Il est aisé d’entrevoir, à travers cette problématique, le souci des fondateurs
du Forum d’optimiser les atouts d’un Maghreb «ouvert et unifié» : « Sa
population d’environ 85 millions d’habitants constitue une main-d’œuvre et un
marché de consommation domestique capables de soutenir une croissance à deux
chiffres à même d’assurer un développement durable de la région. Un territoire
de 4 millions de km2, des richesses naturelles, une relative aisance
financière.»
L’initiative du Forum est d’autant plus louable
que, comme le rappelle à juste titre son président, Kamel Lazaar, «jamais le
Maghreb n’a été exposé à autant de risques». Ce qui appelle à des «actions de
convergence urgentes, concrètes, pragmatiques» qu’il envisage dans les secteurs
de l’énergie, les transports, l’éducation et les finances.

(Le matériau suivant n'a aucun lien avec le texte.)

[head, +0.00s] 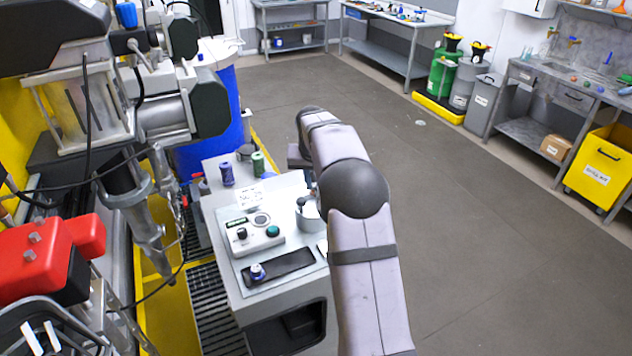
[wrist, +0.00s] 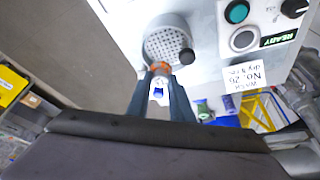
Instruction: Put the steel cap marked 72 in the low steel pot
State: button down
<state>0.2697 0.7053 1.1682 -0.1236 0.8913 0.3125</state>
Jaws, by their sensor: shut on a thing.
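The low steel pot (wrist: 165,28) stands on the light panel in the wrist view, with a perforated floor and a dark round knob at its rim. It also shows in the head view (head: 309,213), partly behind my arm. My gripper (wrist: 160,72) is at the pot's near edge in the wrist view, its fingers shut on a small thing with an orange-brown end (wrist: 160,67). A white and blue patch shows between the fingers. I cannot read 72 on anything, nor tell whether the held thing is the steel cap. A blue-topped metal cap (head: 257,272) stands on the black tray.
A control box (head: 254,237) with knobs and a green button sits beside the pot. Behind it stand a purple spool (head: 227,174), a green spool (head: 258,163) and a small sign (head: 249,197). Agitator machinery (head: 120,110) crowds the left. Open floor lies to the right.

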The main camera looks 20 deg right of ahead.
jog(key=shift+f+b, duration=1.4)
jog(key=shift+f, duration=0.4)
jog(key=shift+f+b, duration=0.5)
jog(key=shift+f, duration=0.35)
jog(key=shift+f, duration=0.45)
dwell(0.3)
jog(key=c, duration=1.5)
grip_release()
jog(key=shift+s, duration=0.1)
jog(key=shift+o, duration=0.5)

Habib Fekih (le patron d’Airbus Middle East), un
fervent «maghrebooptimiste », a une analyse plus fine des priorités qu’il
résume à trois : le tourisme, les transports et les zones franches. Il cite
l’exemple de Dubai, où son entreprise opère également avec succès, et qui –
pour des raisons géostratégiques – a développé une multitude de zones franches
dont la plus petite emploie à elle seule 20 000 personnes. Le Maroc agit dans
le même sens, avec la zone de Tanger. L’avenir immédiat est également porteur
pour l’hôtellerie trans-maghrébine et pour le transport, notamment aérien (il
enregistre une croissance de 5,9% par an dans la région.)
Jamais conjoncture n’aura été aussi favorable à
l’intégration, enchaîne Mustapha Kamel Nabli, ancien gouverneur de la Banque
centrale de Tunisie : la crise financière continue de dérouler ses effets, l’UE
est au plus mal et le Maghreb représente un réel moteur de croissance. Le
moteur a cependant besoin d’un bon système d’allumage pour assurer les 16 à 18
millions d’emplois nouveaux attendus à l’horizon 2020.

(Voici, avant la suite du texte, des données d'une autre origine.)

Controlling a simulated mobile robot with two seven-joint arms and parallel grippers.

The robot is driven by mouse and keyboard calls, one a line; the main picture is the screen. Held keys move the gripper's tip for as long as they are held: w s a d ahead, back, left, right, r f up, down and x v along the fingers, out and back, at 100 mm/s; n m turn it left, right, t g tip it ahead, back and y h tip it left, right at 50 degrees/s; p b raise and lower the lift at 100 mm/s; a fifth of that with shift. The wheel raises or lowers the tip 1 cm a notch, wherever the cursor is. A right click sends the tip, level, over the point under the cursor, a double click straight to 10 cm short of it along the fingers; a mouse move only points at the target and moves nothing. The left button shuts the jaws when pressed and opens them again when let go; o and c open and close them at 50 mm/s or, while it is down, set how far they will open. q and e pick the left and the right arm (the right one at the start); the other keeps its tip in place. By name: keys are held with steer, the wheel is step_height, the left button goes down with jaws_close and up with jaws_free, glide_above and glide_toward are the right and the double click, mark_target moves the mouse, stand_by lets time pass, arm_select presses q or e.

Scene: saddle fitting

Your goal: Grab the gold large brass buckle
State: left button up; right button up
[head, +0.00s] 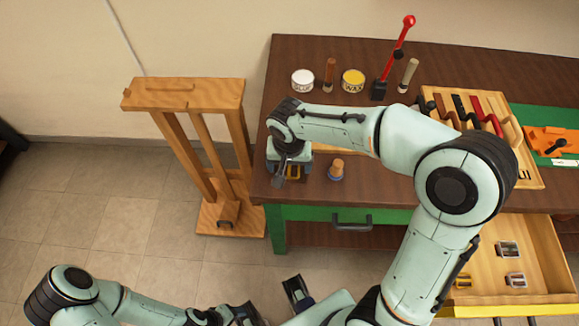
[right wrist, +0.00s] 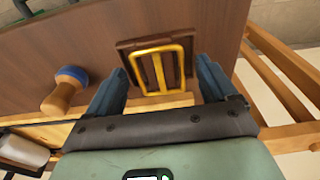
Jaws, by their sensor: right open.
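The gold large brass buckle (right wrist: 150,68) is a rectangular frame with a centre bar. In the right wrist view it lies on a small dark brown piece (right wrist: 128,43) on the brown bench top. My right gripper (right wrist: 161,68) is open, with one blue-grey finger on each side of the buckle and gaps between. In the head view my right gripper (head: 291,172) is low at the bench's left front corner, and a bit of yellow shows between its fingers.
A wooden-handled tool with a blue base (head: 336,170) stands close beside the gripper. Two tins (head: 353,80), upright handles and a red lever (head: 398,55) stand behind. A tool tray (head: 530,178) is at right. An open drawer (head: 545,245) holds silvery buckles. A wooden stand (head: 188,95) is left.

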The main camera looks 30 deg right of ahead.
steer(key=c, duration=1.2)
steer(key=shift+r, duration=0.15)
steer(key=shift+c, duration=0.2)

Au-delà de leurs divergences, tous les acteurs,
publics comme privés, sont unanimes à déplorer le gâchis que représente le
statu quo actuel : on l’a déjà écrit ici même, le non-Maghreb coûte 1,5 à 2
points de croissance/an pour chaque pays, un bond des échanges intra-maghrébins
des 2-3% actuels à 8-10% et une amélioration des agrégats sociaux dans des
proportions non négligeables (200 à 300 000 emplois supplémentaires pour toute
la région).
Tout en s’ignorant, les pays du Maghreb sont
astreints à des liens de dépendance très marqués : l'Algérie et le Maroc
commercent à plus de 65 % avec l'Europe, la Tunisie à 76 %. A l'inverse, la
zone méditerranéenne représente une faible part du commerce extérieur de l'UE
(5,8 % des importations et 8,6 % des exportations en 1993). Le pourtour
méditerranéen constitue par ailleurs la zone avec laquelle l'UE obtient son
plus fort excédent commercial (18 milliards de dollars en 1993). L’impact de
l’intégration sur les prévisions de croissance du PIB n’est pas exagéré. En
2005, le Nobel français d'économie Maurice Allais évaluait les effets de
l’abandon de la préférence communautaire, décidé en 1974 par Bruxelles sur les économies
nationales : il établissait la baisse du taux de croissance du PIB réel par
habitant de l’ordre de 30 à 50% pour les pays signataires du traité de Rome.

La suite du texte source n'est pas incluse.